Lesson learned. This rich, chocolatey dessert is adored across Grossi’s inner-city empire. So much so it’s made the menu at neighbouring Florentino Grill and Cellar Bar, too.

The recipe hasn’t changed since the Grossi family took over 80-year-old institution Cafe Florentino back in 1999 and made it their own – changing up the accompanying ice-cream is as close as they’ll go.

“The soufflé is a very precious and delicate thing,” Guy says. “I once pulled a tray of perfectly risen soufflés out of the oven and the tray got caught. All the soufflés slid down toward me, so to save them I rested the tray on my arm … The tray that just came out of the oven … Saved the soufflés, sacrificed the arm.”

HuTong’s xiao long bao
You never forget your first soup dumpling. That squishy little parcel might sear your tongue, sure, but it will redefine your understanding of what a dumpling can be. For many Melburnians, HuTong’s 2008 opening in Market Lane was a crash course in xiao long bao. 10 years on HuTong is still dumpling royalty, now with a second spot in Prahran.

The xiao long bao at HuTong are perfect in their simplicity and in high demand across both restaurants. Kids press their faces against the glass window that looks from the dining room through to the kitchen, watching dumpling masters assemble each tiny package with the flick of a wrist.

Prahran head chef Jun Jing Hua has been making xiao long bao for more than a decade. The pork mince filling is a tightrope balance of sweet and savoury, and the broth is made by boiling pork skin until it turns to jelly. The little parcels are then steamed, which makes for a dangerous first bite for the uninitiated.

Il Bacaro’s Moreton Bay bug spaghettini
There was a time when hearing the words “bug spaghettini” did little to entice Melburnians into a restaurant. That was well before 1999, when il Bacaro put its Moreton Bay bug spaghettini on the menu. Now it’s a CBD staple.

“We’re very consistent with how we serve the dish, and it’s always the same whether you’ve had it a year ago or had it just yesterday,” says co-owner Marco Tenuta.

One change was made a few years back, though. A garnish of red and green chillies was ditched to maintain a more consistent level of heat – spice levels in different batches of fresh chillies proved too volatile.
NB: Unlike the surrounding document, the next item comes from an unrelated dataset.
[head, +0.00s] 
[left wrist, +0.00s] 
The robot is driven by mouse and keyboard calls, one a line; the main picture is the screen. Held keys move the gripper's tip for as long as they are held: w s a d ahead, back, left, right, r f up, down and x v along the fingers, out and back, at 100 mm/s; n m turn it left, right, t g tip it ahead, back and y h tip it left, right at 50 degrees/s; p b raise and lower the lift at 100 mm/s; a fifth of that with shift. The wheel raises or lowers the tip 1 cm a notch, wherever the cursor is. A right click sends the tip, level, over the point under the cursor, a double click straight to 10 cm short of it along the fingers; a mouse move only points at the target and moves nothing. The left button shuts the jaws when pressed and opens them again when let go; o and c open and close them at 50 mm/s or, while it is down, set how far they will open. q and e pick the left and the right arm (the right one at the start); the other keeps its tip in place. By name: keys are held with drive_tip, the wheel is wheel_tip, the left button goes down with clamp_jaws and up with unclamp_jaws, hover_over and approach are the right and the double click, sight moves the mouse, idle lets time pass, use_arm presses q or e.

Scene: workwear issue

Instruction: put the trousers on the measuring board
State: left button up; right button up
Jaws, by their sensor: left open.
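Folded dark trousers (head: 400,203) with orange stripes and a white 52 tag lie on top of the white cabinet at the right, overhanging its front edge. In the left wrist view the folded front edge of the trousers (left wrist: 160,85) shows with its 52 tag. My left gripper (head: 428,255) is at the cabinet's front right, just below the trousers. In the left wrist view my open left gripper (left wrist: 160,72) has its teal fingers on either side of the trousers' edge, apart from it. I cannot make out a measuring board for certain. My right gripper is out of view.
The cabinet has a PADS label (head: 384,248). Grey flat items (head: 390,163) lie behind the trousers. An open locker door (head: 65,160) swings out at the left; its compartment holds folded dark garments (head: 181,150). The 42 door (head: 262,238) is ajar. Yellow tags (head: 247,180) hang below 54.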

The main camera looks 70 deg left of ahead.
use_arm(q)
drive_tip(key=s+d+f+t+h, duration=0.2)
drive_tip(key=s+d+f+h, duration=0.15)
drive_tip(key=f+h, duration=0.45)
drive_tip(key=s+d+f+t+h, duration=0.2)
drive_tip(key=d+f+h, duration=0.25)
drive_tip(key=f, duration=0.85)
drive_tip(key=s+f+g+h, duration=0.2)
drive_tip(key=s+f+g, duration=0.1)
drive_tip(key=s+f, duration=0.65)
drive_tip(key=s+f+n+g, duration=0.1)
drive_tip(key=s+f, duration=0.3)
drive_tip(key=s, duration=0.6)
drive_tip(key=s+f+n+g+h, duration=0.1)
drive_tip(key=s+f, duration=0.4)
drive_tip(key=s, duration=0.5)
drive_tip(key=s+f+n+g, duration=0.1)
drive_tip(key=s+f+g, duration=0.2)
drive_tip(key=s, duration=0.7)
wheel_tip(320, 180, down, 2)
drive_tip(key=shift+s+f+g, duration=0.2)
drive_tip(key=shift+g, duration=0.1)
Now, the dish arrives chilli-free; light strands of just-al-dente pasta coated in a sauce made from olive oil, white wine, fish stock, chilli, garlic and anchovies, ready to be wrapped around plump pieces of Moreton Bay bug.

“People have come from all over the country, and even the world, to eat our spaghettini,” Tenuta says proudly. “Michael Schumacher has had it, Mick Jagger has had it, Justin Timberlake has had it, Kylie Minogue has had it, and even various prime ministers have had it.”

Stokehouse’s bombe alaska
“Who doesn’t love toasted meringue?” asks Ollie Hansford, head chef at Stokehouse. Well, nobody.
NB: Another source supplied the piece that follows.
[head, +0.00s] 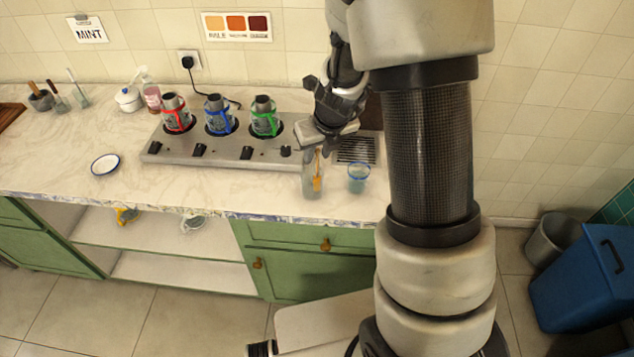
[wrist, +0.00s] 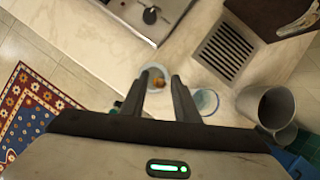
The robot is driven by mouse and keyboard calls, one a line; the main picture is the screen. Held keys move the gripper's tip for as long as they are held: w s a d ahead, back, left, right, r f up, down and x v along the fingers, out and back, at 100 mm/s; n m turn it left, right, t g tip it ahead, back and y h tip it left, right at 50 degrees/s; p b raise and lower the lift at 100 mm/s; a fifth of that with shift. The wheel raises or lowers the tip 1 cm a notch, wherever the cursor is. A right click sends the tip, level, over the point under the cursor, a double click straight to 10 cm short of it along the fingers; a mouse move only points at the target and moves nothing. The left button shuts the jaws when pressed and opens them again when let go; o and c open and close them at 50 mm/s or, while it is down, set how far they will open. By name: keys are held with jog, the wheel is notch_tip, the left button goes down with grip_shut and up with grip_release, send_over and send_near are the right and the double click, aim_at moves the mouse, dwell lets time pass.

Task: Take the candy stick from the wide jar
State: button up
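A clear glass jar (head: 312,186) stands near the counter's front edge, with an amber candy stick (head: 317,176) upright or slightly tilted inside. My gripper (head: 318,152) is above the jar, fingers pointing down at its mouth. In the wrist view the jar's round mouth (wrist: 149,70) and the orange-brown candy (wrist: 158,82) show between my two fingertips (wrist: 160,80). The fingers are apart with a gap between them, and I see nothing gripped. Whether the fingertips reach the stick's top is hard to tell.
A blue-rimmed glass (head: 358,178) stands close right of the jar; it also shows in the wrist view (wrist: 206,101). A metal burner panel (head: 222,152) with several pots lies left. A drain grille (head: 357,150) is behind. A white dish (head: 105,164) sits far left.

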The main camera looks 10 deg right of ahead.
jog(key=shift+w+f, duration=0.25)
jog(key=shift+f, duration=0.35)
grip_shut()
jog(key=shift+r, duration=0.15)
The drama of a flambeé isn’t merely theatrical – this is what gives any bombe alaska its textural contrast.

“We’ve adjusted the recipe slightly to add less sugar over time, and there is a constant tweaking of the sweetness of the strawberry sorbet, depending on the season,” says Hansford. “We’ve toyed with standing it up and laying it down, but that’s as far as we have gotten to changing the dish.”

The Stokehouse bombe combines tart strawberry sorbet, creamy white chocolate parfait, fresh strawberries, a sponge base and toasted meringue. Sour mingles with sweet, cold with warm, soft and pillowy with softer and pillowier.

Hansford recalls a visit from his parents, who live in the UK, a few years back. “They’d already tried the bombe and loved it … So, when they came over again they were so excited about ordering it, we went straight to Stokehouse from the airport.”

Supernormal Canteen’s lobster roll
Another McConnell dish, yes. His indelible impact on Melbourne dining means there’s room for two McConnell masterpieces.

The lobster roll was first served at Golden Fields in St Kilda where it was immediately wildly popular. When Golden Fields closed in 2014, the roll took up residence on the Supernormal menu. It had to. And it’s been on the menu ever since.

“I think there might be a riot if we tried to take it off,” says McConnell. “People love them because they provide a little bit of luxury without breaking the bank.”

If dollops of Kewpie mayonnaise are considered luxury, then this lobster roll is the Palace of Versailles. Miniature brioche buns hold delicious little wads of lobster, mayo and shallots. It’s neither snack nor meal, but a happy place in-between.

The dish has become so popular that the restaurant has created souvenir lobster roll keyrings so diehard fans can have the dish with them at all times. To say its following has achieved cult status would be putting it mildly.

Umberto’s osso bucco
When Marco Finanzio was asked if he’s ever altered the recipe of his osso bucco, his reply was one of shock: “Never ever, ever.

“It’s a classic dish that hasn’t been ‘cool’ to serve in restaurants for a long time,” says Finanzio, owner of tiny Thornbury espresso bar Umberto’s. “You can sit down to as many degustation menus as you like, but the fact is, everyone needs comfort food.”

Finanzio says that this home-style cooking is the secret to the dish’s longevity and popularity. Its slow-cooked veal shanks are an electric blanket on a winter night, only tastier. Since opening in 2010, Finanzio has even seen one famished customer polish off two servings, one directly after the other.

Unlike the dishes above, Umberto’s osso bucco is purely seasonal. But Finanzio says that people hound his team for it year-round.

“When people know it’s being served, we always get customers walking in and immediately requesting us to put a serving aside,” he says. “Before they’ve even been shown their seat ... Just in case it sells out before they get a chance to order.”